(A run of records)
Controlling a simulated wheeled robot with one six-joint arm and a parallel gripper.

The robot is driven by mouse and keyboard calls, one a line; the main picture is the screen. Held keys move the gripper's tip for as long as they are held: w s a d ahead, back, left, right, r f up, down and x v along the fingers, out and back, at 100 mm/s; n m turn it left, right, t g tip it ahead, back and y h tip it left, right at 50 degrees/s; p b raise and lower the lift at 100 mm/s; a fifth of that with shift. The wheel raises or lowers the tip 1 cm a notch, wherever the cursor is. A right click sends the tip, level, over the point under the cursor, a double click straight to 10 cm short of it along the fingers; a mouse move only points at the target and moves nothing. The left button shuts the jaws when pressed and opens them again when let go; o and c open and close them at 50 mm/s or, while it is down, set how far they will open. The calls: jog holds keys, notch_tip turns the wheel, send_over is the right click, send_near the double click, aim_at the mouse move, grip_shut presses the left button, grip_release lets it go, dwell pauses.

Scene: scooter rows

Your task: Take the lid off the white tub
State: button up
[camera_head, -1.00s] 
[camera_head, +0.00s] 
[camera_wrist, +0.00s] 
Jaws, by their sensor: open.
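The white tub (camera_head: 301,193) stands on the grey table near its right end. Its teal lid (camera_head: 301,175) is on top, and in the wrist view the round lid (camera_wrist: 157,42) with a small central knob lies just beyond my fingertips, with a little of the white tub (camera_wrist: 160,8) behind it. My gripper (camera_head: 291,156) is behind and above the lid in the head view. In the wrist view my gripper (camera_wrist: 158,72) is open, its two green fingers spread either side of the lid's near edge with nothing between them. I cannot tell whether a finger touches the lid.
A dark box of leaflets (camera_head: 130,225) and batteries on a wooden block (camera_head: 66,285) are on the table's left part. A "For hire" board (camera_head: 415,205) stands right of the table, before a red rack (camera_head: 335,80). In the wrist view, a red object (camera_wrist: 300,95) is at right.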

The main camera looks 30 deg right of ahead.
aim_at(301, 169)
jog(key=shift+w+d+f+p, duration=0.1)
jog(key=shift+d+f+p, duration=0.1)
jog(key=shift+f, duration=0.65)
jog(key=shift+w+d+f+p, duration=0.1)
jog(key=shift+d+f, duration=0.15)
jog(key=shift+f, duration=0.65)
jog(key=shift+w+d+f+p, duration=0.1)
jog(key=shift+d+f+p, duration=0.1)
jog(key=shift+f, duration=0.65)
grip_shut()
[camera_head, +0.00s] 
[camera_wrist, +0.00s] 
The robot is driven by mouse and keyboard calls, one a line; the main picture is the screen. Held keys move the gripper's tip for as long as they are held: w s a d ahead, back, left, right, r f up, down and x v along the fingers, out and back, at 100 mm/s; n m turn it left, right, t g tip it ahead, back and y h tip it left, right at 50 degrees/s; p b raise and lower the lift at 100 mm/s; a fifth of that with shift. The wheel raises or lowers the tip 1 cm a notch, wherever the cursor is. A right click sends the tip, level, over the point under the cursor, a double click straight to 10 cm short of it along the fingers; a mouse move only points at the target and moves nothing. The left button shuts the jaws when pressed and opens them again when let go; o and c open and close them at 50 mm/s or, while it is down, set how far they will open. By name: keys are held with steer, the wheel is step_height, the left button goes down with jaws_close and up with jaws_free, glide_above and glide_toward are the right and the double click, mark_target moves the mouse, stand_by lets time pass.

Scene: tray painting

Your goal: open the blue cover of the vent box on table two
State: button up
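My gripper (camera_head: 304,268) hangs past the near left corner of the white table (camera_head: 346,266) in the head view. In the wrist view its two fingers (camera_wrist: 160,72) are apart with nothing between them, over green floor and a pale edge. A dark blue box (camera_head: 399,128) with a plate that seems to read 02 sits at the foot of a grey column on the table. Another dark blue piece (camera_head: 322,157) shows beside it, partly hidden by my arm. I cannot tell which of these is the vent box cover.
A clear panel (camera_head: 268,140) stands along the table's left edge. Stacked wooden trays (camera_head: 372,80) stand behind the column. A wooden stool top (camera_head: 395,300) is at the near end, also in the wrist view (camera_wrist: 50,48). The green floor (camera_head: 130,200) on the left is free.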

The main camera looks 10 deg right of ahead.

**Short exercise**:
Reproduce each record exactly, leaving nothing out.

**Finished task**:
Controlling a simulated wheeled robot with one six-joint arm and a parallel gripper.

The robot is driven by mouse and keyboard calls, one a line; the main picture is the screen. Held keys move the gripper's tip for as long as they are held: w s a d ahead, back, left, right, r f up, down and x v along the fingers, out and back, at 100 mm/s; n m turn it left, right, t g tip it ahead, back and y h tip it left, right at 50 degrees/s; p b raise and lower the lift at 100 mm/s; a fifth of that with shift. The wheel raises or lowers the tip 1 cm a notch, wherever the cursor is. A right click sends the tip, level, over the point under the cursor, a double click straight to 10 cm short of it along the fingers; a mouse move only points at the target and moves nothing. The left button shuts the jaws when pressed and opens them again when let go; o and c open and close them at 50 mm/s or, while it is down, set how far they will open. The calls: jog holds keys, notch_tip turns the wheel, send_over is the right click, send_near the double click, aim_at the mouse move, grip_shut presses the left button, grip_release lets it go, dwell pauses.

Scene: scooter rows

Your task: Take the lid off the white tub
State: button up
[camera_head, -1.00s] 
[camera_head, +0.00s] 
[camera_wrist, +0.00s] 
Jaws, by their sensor: open.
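The white tub (camera_head: 301,193) stands on the grey table near its right end. Its teal lid (camera_head: 301,175) is on top, and in the wrist view the round lid (camera_wrist: 157,42) with a small central knob lies just beyond my fingertips, with a little of the white tub (camera_wrist: 160,8) behind it. My gripper (camera_head: 291,156) is behind and above the lid in the head view. In the wrist view my gripper (camera_wrist: 158,72) is open, its two green fingers spread either side of the lid's near edge with nothing between them. I cannot tell whether a finger touches the lid.
A dark box of leaflets (camera_head: 130,225) and batteries on a wooden block (camera_head: 66,285) are on the table's left part. A "For hire" board (camera_head: 415,205) stands right of the table, before a red rack (camera_head: 335,80). In the wrist view, a red object (camera_wrist: 300,95) is at right.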

The main camera looks 30 deg right of ahead.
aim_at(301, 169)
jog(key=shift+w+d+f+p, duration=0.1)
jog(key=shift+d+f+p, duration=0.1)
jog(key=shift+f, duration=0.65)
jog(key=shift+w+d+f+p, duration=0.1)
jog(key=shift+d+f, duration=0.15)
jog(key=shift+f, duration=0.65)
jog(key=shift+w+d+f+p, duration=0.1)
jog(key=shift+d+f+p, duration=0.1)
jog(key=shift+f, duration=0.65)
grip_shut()
[camera_head, +0.00s] 
[camera_wrist, +0.00s] 
The robot is driven by mouse and keyboard calls, one a line; the main picture is the screen. Held keys move the gripper's tip for as long as they are held: w s a d ahead, back, left, right, r f up, down and x v along the fingers, out and back, at 100 mm/s; n m turn it left, right, t g tip it ahead, back and y h tip it left, right at 50 degrees/s; p b raise and lower the lift at 100 mm/s; a fifth of that with shift. The wheel raises or lowers the tip 1 cm a notch, wherever the cursor is. A right click sends the tip, level, over the point under the cursor, a double click straight to 10 cm short of it along the fingers; a mouse move only points at the target and moves nothing. The left button shuts the jaws when pressed and opens them again when let go; o and c open and close them at 50 mm/s or, while it is down, set how far they will open. By name: keys are held with steer, the wheel is step_height, the left button goes down with jaws_close and up with jaws_free, glide_above and glide_toward are the right and the double click, mark_target moves the mouse, stand_by lets time pass.

Scene: tray painting

Your goal: open the blue cover of the vent box on table two
State: button up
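My gripper (camera_head: 304,268) hangs past the near left corner of the white table (camera_head: 346,266) in the head view. In the wrist view its two fingers (camera_wrist: 160,72) are apart with nothing between them, over green floor and a pale edge. A dark blue box (camera_head: 399,128) with a plate that seems to read 02 sits at the foot of a grey column on the table. Another dark blue piece (camera_head: 322,157) shows beside it, partly hidden by my arm. I cannot tell which of these is the vent box cover.
A clear panel (camera_head: 268,140) stands along the table's left edge. Stacked wooden trays (camera_head: 372,80) stand behind the column. A wooden stool top (camera_head: 395,300) is at the near end, also in the wrist view (camera_wrist: 50,48). The green floor (camera_head: 130,200) on the left is free.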

The main camera looks 10 deg right of ahead.

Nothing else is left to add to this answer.